Does this "product" satisfy a need?
How about this one?
That is the stupidest thing I've ever seen.
I only bought 3.
I just gave my wife a hug and saved a bundle.
They are going in completely the wrong direction anyway.
If it wasn't a device to show love and affection to someone who you are fond of by giving them a hug and instead was a device which punches your enemies in the face, then I think that I'd be interested in buying one.
I want the sheep one!
Do not use while driving or operating machinery. :rofl:
What I like about the commercials is they show someone having a difficult time doing some simple activity without the product. For example, they'll have a woman in a kitchen trying to cut some tomatoes and having a really hard time doing it; cutting her fingers and smashing the tomato instead of cutting it (because the knife isn't sharp enough). Tomato juice is everywhere and she has a distraught look on her dirty face.
Then they show her cutting the tomato with the Handy Dandy Tomato Cutter. Suddenly she's smiling, the kitchen is spotless and her husband comes in and gives her a kiss. Who wouldn't want that?
Not for anything, but: that Snazzy Sleeper looks a lot like a burqa. Is it possible then, that this is a middle eastern influence (kind of like how hookahs have come back into style, since we invaded Iraq)? Really, I suspect the manufacturer is trying to ride the coattails of the Snuggie.
The hug thing is kind of cute, but it takes up a lot of space. Eventually, it might just turn into another albatross, at my house.

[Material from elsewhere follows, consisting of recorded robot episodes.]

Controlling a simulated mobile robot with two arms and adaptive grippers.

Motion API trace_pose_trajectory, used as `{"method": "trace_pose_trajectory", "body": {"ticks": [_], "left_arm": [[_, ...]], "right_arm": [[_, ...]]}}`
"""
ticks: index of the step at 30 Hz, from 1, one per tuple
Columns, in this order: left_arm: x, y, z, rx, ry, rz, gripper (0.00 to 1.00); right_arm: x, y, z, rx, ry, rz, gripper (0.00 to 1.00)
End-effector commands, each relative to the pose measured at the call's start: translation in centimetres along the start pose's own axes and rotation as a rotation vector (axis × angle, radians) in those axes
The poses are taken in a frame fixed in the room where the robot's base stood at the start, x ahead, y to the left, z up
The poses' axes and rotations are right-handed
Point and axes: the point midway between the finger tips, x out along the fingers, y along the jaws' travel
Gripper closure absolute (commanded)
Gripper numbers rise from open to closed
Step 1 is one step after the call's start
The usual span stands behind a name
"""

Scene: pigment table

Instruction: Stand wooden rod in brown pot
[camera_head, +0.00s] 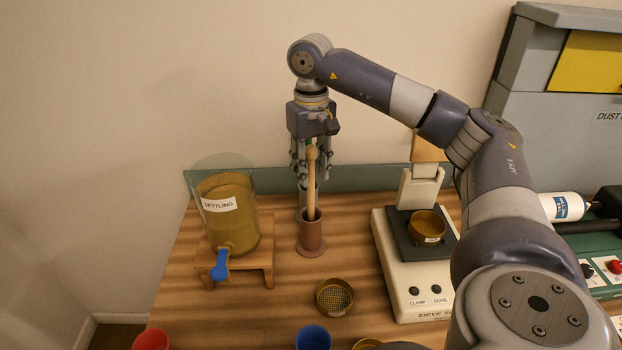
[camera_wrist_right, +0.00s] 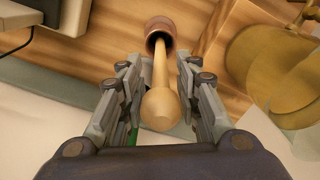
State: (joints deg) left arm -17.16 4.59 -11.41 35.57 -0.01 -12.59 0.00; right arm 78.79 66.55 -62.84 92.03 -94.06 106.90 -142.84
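The wooden rod (camera_head: 311,181) is pale, with a rounded knob at its upper end. It stands nearly upright, its lower end inside the brown pot (camera_head: 311,238) on the table. In the right wrist view the rod (camera_wrist_right: 160,72) runs from its knob, near the camera, into the mouth of the pot (camera_wrist_right: 160,25). My right gripper (camera_head: 311,176) points down at the rod. In the wrist view its fingers (camera_wrist_right: 155,70) are spread on either side of the rod, with gaps showing. The rod's lower tip is hidden in the pot. My left gripper is not in view.
A settling vessel (camera_head: 228,222) with a blue tap stands on a wooden stand left of the pot. A sieve shaker (camera_head: 410,270) stands to the right. A mesh sieve (camera_head: 334,297), a blue cup (camera_head: 313,338) and a red cup (camera_head: 151,340) are in front.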

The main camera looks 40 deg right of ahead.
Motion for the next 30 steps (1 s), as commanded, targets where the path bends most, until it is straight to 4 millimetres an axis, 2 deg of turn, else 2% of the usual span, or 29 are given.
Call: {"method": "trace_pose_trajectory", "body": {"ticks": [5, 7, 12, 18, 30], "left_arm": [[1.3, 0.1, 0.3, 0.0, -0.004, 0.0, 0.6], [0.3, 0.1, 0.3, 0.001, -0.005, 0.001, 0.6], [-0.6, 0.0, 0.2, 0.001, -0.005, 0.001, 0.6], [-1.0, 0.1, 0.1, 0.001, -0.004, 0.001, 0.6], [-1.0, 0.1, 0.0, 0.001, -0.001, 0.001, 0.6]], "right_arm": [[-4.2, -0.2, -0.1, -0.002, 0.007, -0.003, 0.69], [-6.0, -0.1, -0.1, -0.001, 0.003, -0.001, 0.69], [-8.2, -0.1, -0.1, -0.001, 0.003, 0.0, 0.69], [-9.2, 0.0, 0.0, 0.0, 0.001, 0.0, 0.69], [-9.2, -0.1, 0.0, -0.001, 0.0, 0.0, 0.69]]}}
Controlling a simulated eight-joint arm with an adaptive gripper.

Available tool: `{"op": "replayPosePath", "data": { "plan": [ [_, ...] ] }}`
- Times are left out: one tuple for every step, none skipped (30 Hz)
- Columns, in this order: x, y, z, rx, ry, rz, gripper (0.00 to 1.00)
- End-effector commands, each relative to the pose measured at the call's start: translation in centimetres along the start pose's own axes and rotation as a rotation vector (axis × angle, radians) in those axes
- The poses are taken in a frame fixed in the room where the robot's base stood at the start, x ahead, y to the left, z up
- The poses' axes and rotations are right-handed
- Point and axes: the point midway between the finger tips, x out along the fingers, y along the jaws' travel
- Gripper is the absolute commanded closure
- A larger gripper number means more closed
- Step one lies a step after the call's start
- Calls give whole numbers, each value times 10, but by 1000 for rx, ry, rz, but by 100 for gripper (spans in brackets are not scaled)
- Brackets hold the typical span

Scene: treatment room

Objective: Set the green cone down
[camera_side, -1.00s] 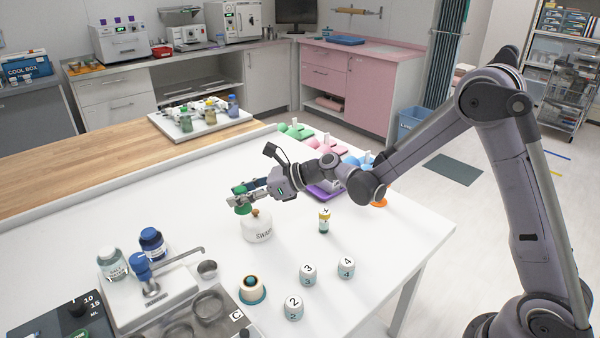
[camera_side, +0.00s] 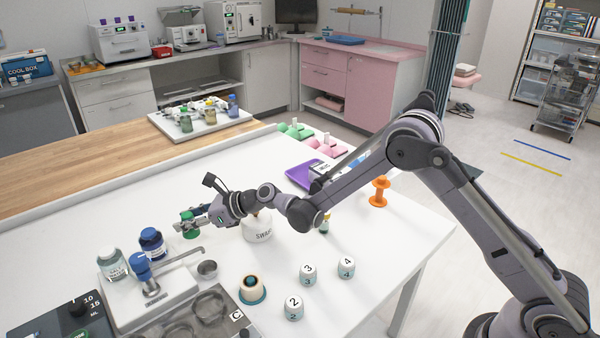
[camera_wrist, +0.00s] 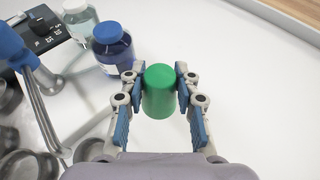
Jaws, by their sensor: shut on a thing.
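The green cone (camera_wrist: 159,92) is between the two fingers of my gripper (camera_wrist: 159,82) in the wrist view, and looks like a short green cylinder from above. My gripper is shut on it. In the side view the green cone (camera_side: 190,229) hangs under my gripper (camera_side: 188,219), close above or at the white table, right of the blue-capped bottle. I cannot tell whether its base touches the table.
A metal lever with a blue knob (camera_side: 141,267) is in front. A white swab jar (camera_side: 257,228) stands to the right. White table lies clear behind the cone.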

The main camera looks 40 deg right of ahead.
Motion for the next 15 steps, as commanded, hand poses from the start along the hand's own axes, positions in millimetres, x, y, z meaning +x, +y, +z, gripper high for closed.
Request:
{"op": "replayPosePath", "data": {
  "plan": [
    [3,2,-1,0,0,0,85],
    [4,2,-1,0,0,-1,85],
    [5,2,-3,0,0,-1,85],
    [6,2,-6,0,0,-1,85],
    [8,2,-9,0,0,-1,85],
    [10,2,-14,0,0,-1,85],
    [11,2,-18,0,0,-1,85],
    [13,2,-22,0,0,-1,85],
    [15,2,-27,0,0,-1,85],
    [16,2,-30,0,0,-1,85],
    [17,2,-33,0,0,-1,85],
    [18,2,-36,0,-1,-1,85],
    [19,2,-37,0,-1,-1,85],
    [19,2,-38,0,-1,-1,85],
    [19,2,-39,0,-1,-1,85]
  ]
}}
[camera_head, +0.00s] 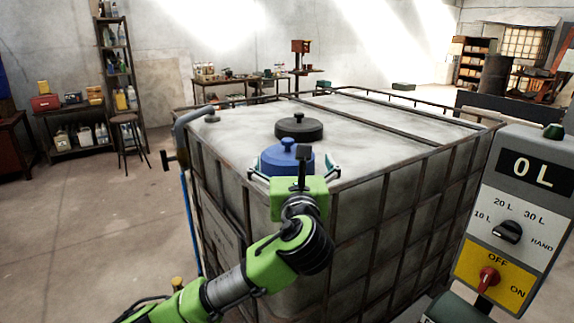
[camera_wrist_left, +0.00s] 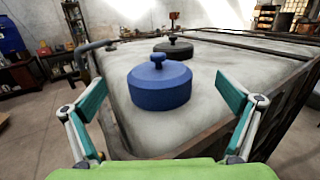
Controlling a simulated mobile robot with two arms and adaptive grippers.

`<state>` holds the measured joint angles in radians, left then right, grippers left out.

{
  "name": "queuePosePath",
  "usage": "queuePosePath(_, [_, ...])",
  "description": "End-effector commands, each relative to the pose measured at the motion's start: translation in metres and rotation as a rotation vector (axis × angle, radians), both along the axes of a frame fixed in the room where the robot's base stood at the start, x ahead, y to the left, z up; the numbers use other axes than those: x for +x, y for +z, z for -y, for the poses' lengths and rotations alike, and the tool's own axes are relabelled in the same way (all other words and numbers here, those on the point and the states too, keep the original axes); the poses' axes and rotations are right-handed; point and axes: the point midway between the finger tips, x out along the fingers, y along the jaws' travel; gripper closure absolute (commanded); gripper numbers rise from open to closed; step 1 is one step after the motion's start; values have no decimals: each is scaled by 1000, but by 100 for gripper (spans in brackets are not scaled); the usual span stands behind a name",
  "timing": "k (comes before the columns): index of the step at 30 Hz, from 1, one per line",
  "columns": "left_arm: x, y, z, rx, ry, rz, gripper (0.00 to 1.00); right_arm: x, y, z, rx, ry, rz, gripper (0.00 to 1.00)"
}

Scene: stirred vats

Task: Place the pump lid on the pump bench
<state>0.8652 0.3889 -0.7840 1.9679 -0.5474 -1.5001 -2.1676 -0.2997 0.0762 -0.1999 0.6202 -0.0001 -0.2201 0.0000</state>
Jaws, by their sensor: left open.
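A round blue lid (camera_head: 283,157) with a knob on top rests on the near part of the big pale tank's top (camera_head: 362,140). It also shows whole in the left wrist view (camera_wrist_left: 160,88). A similar black lid (camera_head: 299,128) lies farther back on the tank. I cannot tell by any label which one is the pump lid. My left gripper (camera_head: 293,170) is open and empty, on the near side of the blue lid. In the left wrist view its fingers (camera_wrist_left: 158,108) stand wide apart, with the blue lid ahead between them, not gripped. My right gripper is not in view.
A workbench (camera_head: 237,80) with small items stands at the back wall; I cannot tell if it is the pump bench. A control box (camera_head: 515,215) reading 0 L stands at the right. A bent pipe (camera_head: 192,115) rises at the tank's left. The left floor is open.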

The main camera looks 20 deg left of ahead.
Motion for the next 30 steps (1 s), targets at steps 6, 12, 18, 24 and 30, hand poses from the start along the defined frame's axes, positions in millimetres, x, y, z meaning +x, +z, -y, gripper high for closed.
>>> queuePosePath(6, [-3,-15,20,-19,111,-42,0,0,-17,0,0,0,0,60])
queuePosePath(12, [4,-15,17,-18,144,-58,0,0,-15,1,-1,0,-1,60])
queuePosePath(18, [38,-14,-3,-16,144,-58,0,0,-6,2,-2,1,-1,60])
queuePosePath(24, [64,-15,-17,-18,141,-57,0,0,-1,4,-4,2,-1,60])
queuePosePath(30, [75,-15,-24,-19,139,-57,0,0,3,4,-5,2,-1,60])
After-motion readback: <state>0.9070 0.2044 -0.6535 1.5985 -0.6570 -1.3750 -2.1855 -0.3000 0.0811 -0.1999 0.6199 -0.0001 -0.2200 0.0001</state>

Mentos (although I don't dislike them) I would have to say were the most blatantly absurd commercial product that I am aware of. Really, I think the subliminal message therein, was always like having them somehow gives you license to jerk people around. "Oh, don't mind me urinating into your tuba--CAUSE I'VE GOT MENTOS!" (*Give the thumbs up, with Mentos at hand*). "Mentos, the freshmaker!"

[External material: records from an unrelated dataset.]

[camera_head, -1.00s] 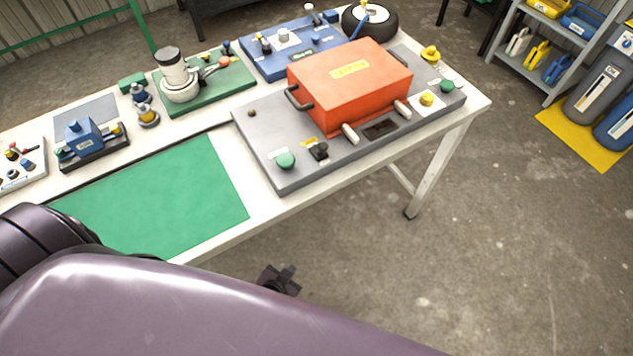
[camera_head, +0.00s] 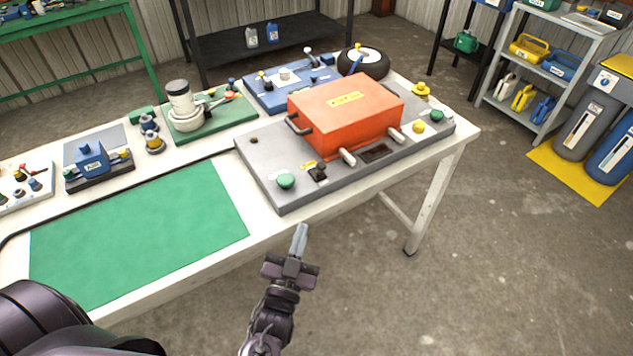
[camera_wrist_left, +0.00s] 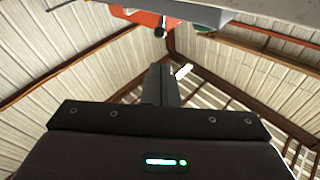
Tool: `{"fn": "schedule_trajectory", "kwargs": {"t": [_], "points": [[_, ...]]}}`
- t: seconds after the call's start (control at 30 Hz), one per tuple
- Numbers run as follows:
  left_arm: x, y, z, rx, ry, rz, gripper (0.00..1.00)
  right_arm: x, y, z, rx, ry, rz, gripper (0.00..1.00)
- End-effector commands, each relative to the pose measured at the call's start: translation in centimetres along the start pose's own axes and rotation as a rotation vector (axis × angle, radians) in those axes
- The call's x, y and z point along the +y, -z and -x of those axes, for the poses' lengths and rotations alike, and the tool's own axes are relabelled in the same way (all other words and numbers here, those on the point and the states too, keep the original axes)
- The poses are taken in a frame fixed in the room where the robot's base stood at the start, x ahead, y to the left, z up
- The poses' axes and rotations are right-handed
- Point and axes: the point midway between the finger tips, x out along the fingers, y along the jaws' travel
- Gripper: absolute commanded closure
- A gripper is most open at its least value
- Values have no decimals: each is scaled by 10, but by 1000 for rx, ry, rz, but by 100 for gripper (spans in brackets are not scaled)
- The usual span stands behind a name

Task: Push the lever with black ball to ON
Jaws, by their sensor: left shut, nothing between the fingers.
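A small black knob or lever (camera_head: 317,173) stands on the front of the grey base plate (camera_head: 262,165), beside a yellow label and a green button. Its exact shape and its ON marking are too small to read. A dark ball (camera_wrist_left: 159,32) shows near the top of the left wrist view, below an orange surface; I cannot tell for certain that it is the same part. My left gripper (camera_head: 300,238) is shut and empty, in front of the table edge, below and apart from the black knob. My right gripper is not in view.
An orange box (camera_head: 345,110) with handles sits on the grey plate. A green button (camera_head: 286,181) lies left of the black knob. A blue board (camera_head: 270,97) with small levers is behind. A green mat (camera_head: 140,235) is bare. Floor in front of the table is clear.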

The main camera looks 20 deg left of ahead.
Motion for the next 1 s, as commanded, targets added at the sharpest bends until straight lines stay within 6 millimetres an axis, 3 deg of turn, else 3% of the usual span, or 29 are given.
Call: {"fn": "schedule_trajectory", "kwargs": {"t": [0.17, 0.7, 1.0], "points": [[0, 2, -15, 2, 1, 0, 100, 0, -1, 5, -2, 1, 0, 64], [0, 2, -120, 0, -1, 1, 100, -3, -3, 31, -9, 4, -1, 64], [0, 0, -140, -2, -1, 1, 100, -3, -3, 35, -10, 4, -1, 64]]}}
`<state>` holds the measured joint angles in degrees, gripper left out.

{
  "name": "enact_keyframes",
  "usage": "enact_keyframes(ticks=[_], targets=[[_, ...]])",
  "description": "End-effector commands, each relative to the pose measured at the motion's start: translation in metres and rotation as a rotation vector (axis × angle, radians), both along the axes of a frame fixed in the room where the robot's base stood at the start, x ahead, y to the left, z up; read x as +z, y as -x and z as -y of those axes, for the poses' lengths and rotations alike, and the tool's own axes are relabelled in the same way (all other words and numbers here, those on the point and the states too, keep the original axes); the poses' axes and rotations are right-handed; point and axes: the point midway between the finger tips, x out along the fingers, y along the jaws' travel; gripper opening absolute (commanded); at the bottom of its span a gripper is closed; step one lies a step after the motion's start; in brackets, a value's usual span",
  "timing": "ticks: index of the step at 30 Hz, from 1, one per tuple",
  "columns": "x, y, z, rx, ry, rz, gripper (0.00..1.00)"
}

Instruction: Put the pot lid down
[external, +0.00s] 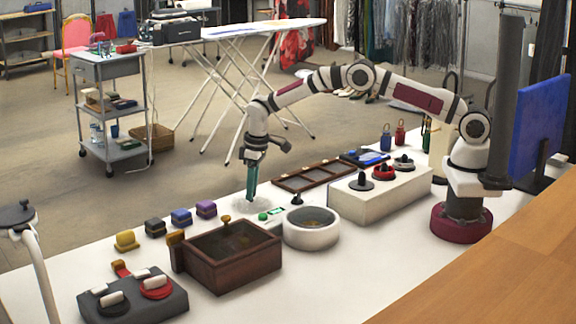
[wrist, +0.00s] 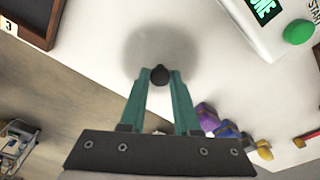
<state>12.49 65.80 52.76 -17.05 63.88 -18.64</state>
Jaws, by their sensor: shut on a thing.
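My gripper (external: 250,197) has teal fingers that point down over the white table, left of the white round pot (external: 311,238). Its fingertips (wrist: 160,78) are shut on the black knob of the pot lid (wrist: 150,45), a clear, see-through disc in the wrist view. In the external view the lid (external: 236,208) is a faint disc just under the fingertips, at or close above the table top. I cannot tell if it touches. The pot is open on top, with something brownish inside.
A timer with a green button (external: 264,216) lies between lid and pot. A brown wooden box (external: 226,270) stands in front. A compartment tray (external: 315,177) lies behind. Several coloured blocks (external: 181,216) stand to the left. A white stand (external: 385,198) bears three knobbed pieces.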

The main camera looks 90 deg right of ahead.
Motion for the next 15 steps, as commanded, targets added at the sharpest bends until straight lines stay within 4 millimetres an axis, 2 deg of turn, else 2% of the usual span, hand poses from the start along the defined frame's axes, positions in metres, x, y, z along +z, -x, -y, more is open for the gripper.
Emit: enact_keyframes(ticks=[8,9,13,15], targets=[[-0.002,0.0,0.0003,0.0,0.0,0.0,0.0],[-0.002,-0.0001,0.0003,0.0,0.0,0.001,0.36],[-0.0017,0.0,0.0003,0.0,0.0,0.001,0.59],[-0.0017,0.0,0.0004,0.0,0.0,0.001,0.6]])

I went with the burqa thought too, except I guess, you would have to smell your way around.
Me three, also with the burqa association.
(Hookahs are back in style ? How can anyone use one and not look like like this dude
It's what I've heard (I don't actually smoke). But I do love the oldies...

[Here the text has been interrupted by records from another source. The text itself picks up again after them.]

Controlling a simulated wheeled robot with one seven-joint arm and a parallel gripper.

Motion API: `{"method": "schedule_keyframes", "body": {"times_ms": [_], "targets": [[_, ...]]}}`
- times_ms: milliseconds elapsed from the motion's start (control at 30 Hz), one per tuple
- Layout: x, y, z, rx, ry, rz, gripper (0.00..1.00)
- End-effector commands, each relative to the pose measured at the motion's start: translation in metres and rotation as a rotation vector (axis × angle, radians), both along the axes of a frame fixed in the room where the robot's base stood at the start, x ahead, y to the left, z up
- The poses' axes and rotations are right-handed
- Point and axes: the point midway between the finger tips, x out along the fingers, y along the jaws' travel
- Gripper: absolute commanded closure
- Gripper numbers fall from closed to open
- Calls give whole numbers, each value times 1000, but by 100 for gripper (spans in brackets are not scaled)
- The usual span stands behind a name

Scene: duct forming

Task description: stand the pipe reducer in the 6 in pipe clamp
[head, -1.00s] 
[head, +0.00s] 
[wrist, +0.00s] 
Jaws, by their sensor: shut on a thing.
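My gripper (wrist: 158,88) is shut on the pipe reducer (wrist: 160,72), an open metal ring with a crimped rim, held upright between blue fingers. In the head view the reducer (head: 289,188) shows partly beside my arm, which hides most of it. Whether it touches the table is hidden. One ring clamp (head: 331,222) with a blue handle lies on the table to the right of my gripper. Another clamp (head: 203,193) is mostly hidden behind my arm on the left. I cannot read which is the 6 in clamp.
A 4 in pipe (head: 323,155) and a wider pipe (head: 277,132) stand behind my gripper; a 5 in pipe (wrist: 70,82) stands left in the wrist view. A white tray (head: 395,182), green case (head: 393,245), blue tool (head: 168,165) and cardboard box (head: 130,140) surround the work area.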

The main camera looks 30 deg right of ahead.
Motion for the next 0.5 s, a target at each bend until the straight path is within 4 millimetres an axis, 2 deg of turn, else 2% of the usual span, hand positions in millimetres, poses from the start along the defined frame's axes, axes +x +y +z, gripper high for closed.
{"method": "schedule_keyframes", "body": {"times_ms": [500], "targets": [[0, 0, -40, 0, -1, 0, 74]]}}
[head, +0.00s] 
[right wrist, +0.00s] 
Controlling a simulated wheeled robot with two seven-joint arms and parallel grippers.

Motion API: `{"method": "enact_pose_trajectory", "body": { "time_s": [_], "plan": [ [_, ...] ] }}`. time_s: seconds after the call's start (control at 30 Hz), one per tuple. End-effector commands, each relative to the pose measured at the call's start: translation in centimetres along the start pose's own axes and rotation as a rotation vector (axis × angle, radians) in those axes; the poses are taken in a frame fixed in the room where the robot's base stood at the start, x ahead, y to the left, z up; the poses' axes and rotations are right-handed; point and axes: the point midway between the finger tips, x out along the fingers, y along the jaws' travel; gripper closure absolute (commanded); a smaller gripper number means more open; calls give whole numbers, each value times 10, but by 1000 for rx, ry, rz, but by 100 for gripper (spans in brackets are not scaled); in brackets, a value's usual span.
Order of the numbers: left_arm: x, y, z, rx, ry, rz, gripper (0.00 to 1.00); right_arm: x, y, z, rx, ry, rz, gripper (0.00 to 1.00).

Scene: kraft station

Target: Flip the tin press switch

Maybe if they played this song during their infomercials.
It's almost a http://www.designboom.com/history/useless.html" [Broken].
quite tolerant, hooper!
I don't think they ever went out of style, at least not in the middle east.
The one that's been driving me nuts for the past while is the touchless soap dispenser. Supposedly, it prevents you from picking up all of those nasty germs from the plunger. Correct me if I'm wrong, but don't you wash your hands after touching the soap dispenser?
I for one hate public bathrooms (I was once a custodian), and consider them a crime against humanity.
I immediately thought Burqa too. Though, it looks even shorter than standard airplane blankets, which already leave me choosing whether to pull the blanket up to my chin or keep my feet warm (and I'm short). I'd be really annoyed by something that just left my nose sticking out (those eye masks do nothing for me...tried them once on an overseas flight and wound up with them on the top of my head holding my hair in a really goofy poof by the time I woke up). On the plus side, they look like they could be turned around and made into a super-hero cape for a Halloween costume. :uhh:
A super-hero cape with sheep? OK, you're cool with that!
LOL! Germ-phobes are the biggest spreaders of germs. I have to constantly remind students in the anatomy labs that they should NEVER touch the handle on the paper towel dispenser until AFTER they've washed their hands, otherwise, they get it all grimey with what they've just been trying to wash off their hands and leave it there for the next person. Our custodian is really quite good, and he complains about it too because he's the one who has to keep cleaning those things (and he isn't too fond of opening the door to find out someone didn't wash their hands or take their gloves off before grabbing the door handle either). I'm actually going to nominate him for one of the staff awards for our non-faculty employees who go above and beyond their job description this year.
If I had to nominate the worst product I've ever purchased myself, then it'd have to be "The Perfect Pancake"...
It seemed like such a good idea at the time. But, to be fair, I guess it probably has to be all-in-the-wrists, or something--because I only wound up with raw pancake on my shoes!
one more for burqa. tho, i would not be opposed to someone stealing the idea and rebranding it as the "face apron".
The patent office is chalked full of bad product ideas. For example, United States patent number 6,293,874; User Operated Amusement Apparatus for Kicking the User's Buttocks.